You’re probably wondering what a child story has to do with life. Well, it has everything to do with life. There are possible a dozen or more morals that you can take from this fable, but one that I would like to elaborate on is “Third Time’s A Charm”. We’ve all heard it, it’s based of the knowledge that the first time you try something, it’ll probably fail. Your second attempt is meant to learn from the first, and if that fails. You know what NOT to do for the 3rd attempt – making it the most successful. Let’s acknowledge that, there are some circumstances that make require more than 3, but for the sake of the argument, let’s assume 3.
We are human, and thus immortal. We can be broken down, only to be built back stronger than before. The number of times in which we will be broken down is innumerable, leaving our strength to be infinite.
The proverbial human heart was designed to break, so that it could build back stronger than before. Through the course of our lives, we go through various experiences that leave us depressed, broken-hearted, confused, bewildered, or lost. The one thing that you must do for yourself and only yourself, is pick up the pieces of your life. We’ve all been there, and yes, we’ve all done that. Laying on the floor, crying your eyes out, blaming yourself may be a huge release, but it cannot last forever. You’re eventually going to have to get up, dry your eyes, and move forward. And while it may be a long, hard, emotionally trying experience, it’ll be one of the best lessons of your life.

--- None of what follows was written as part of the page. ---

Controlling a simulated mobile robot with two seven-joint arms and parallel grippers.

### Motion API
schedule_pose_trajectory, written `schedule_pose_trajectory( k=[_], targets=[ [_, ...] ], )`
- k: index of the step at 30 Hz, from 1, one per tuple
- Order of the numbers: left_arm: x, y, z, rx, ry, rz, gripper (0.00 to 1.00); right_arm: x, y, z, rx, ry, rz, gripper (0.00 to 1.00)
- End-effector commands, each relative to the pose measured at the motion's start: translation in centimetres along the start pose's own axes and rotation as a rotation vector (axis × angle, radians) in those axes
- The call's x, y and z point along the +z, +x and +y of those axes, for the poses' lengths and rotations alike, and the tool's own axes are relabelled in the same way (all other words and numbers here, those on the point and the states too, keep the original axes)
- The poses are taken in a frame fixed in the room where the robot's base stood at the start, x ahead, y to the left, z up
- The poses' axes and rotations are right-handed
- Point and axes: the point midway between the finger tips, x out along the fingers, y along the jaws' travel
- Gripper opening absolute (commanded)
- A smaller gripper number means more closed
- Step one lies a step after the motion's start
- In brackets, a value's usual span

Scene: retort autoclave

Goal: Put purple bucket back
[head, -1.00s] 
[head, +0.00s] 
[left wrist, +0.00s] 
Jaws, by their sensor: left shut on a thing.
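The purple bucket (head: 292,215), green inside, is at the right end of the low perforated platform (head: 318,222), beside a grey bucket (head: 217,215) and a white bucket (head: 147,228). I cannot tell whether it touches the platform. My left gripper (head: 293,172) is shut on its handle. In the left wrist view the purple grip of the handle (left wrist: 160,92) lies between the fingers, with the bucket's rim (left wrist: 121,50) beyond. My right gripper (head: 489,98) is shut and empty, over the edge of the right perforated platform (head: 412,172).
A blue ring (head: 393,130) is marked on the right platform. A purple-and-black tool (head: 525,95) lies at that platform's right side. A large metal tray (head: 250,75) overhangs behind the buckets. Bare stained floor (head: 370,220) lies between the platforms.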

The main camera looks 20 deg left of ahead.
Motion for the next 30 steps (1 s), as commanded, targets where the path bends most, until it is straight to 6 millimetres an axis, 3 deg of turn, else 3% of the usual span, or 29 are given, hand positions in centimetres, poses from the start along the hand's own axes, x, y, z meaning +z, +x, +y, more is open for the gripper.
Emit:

I want to talk more about heartbreak, because it’s a topic that most people have in common. While it maybe be different for ever person, the one common denominator is that it hurts. I choose to believe that no one person enjoys heartbreak. Being in a relationship with someone, sharing a part of your life, engaging in emotional experiences, and devoting time to that person are all things we are not able to get back once they’re gone.The ending of a relationship, if you let it, can be a traumatic experience. Speaking 100% from my situation, heartbreak has been emotionally, spiritually, physically, and mentally exhausting. I’ve blamed myself on more occasions than I can remember. I’ve cried, more tears than there are raindrops in the sky. I have been more broken-hearted than I could have ever imagined possible. What sparked the change in my life was #1 GOD. I am a complete believer that HE will never put more on me than I could bare. So, I know what I am going through, HE will bring me through. After belief being restored was the need for personal gratification. No man or woman should be responsible for your happiness. You have to be happy for yourself, you have to want your own happy, and it will come. Making the decision to no longer want to waste time crying over spilled milk, will allow a flood a endorphins to enter your life. Try something new, start exercising, doing something for yourself. Proving to yourself that you can be happy again without you significant other by your side, will help. I’m not saying you won’t have bad days, there will always be bad days. I still can’t help myself, it’s life. You just learn to wish harder for better days.

Heartbreak doesn’t have to last forever, it lasts for as long as you let it. If you decide to do nothing, you chose to receive nothing.

Here comes the cheesy portion. If you’re experiencing heartbreak, or anything of the such, you’re not alone. There are others that have went through it, and many who have gotten through it. There’s no reason you shouldn’t be able to either. Every person deserves to be happy, regardless of whether they are single or in a relationship. The best way to start your happiness is with yourself.